Robot state and action records
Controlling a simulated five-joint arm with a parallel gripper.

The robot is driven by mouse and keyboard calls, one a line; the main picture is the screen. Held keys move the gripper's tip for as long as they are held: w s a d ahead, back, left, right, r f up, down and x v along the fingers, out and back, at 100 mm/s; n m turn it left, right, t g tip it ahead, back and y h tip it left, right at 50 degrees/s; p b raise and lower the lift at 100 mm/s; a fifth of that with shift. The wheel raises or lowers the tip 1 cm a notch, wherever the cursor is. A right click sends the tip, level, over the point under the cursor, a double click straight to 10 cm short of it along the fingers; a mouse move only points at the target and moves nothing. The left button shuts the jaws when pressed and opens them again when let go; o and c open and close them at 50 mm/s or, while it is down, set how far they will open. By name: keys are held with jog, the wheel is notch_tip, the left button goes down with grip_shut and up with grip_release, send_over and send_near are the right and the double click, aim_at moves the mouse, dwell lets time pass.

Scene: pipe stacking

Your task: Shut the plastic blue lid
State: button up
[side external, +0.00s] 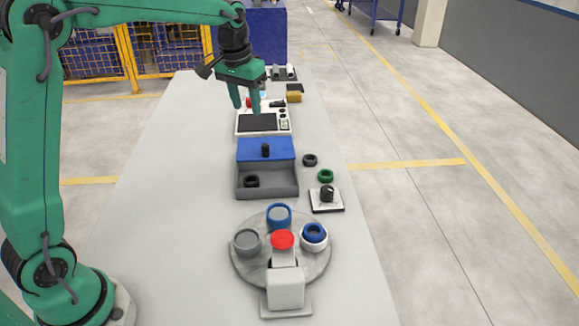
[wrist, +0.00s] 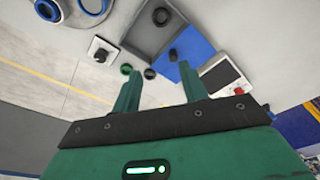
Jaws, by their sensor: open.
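The blue lid (side external: 282,146) with a black knob (side external: 265,151) covers the far part of a grey box (side external: 284,184). The near part of the box is open, and a black ring (side external: 251,182) lies inside at the left. My gripper (side external: 245,108) is open and empty, fingers pointing down, above and beyond the lid, near the white panel device. In the wrist view my gripper (wrist: 160,70) shows its two fingers apart, with the lid (wrist: 196,50) and the grey box (wrist: 134,42) beyond the tips. The fingers look clear of the lid.
A white device with a dark screen (side external: 258,122) stands just beyond the box. A black ring (side external: 310,160), a green ring (side external: 326,175) and a knob on a plate (side external: 327,195) lie to its right. A round turntable (side external: 256,270) with several cups stands nearer. The table's left side is clear.

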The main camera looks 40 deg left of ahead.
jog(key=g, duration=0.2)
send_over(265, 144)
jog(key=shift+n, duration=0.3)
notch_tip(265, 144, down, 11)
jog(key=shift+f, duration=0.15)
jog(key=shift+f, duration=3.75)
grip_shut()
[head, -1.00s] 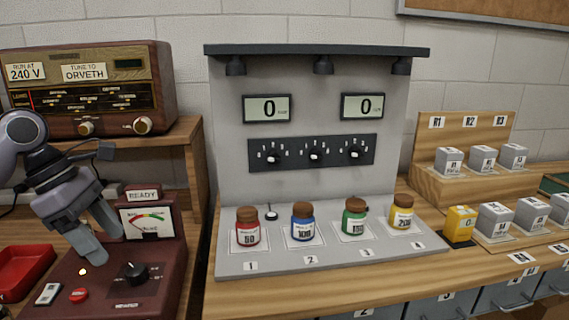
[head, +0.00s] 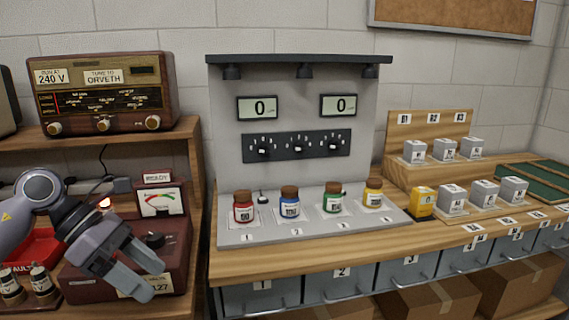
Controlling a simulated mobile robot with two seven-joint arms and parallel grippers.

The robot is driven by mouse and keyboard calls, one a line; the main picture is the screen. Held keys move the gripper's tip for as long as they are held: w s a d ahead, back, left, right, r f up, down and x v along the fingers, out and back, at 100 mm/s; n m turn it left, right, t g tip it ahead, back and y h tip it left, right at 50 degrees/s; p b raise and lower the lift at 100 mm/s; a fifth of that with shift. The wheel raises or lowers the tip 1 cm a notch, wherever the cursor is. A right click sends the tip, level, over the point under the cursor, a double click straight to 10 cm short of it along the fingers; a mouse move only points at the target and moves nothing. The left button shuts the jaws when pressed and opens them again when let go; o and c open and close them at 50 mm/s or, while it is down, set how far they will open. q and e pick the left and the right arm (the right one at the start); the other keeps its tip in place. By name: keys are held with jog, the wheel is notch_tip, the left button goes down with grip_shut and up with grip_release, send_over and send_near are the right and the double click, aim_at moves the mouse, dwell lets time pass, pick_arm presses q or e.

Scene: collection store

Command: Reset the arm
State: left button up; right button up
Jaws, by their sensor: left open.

§ Instructions for the task
What needs duplicating is the run of lines from the one containing "Command: Reset the arm" through the last line of the entries above, exact and complete.

§ Task answer
Command: Reset the arm
State: left button up; right button up
Jaws, by their sensor: left open.

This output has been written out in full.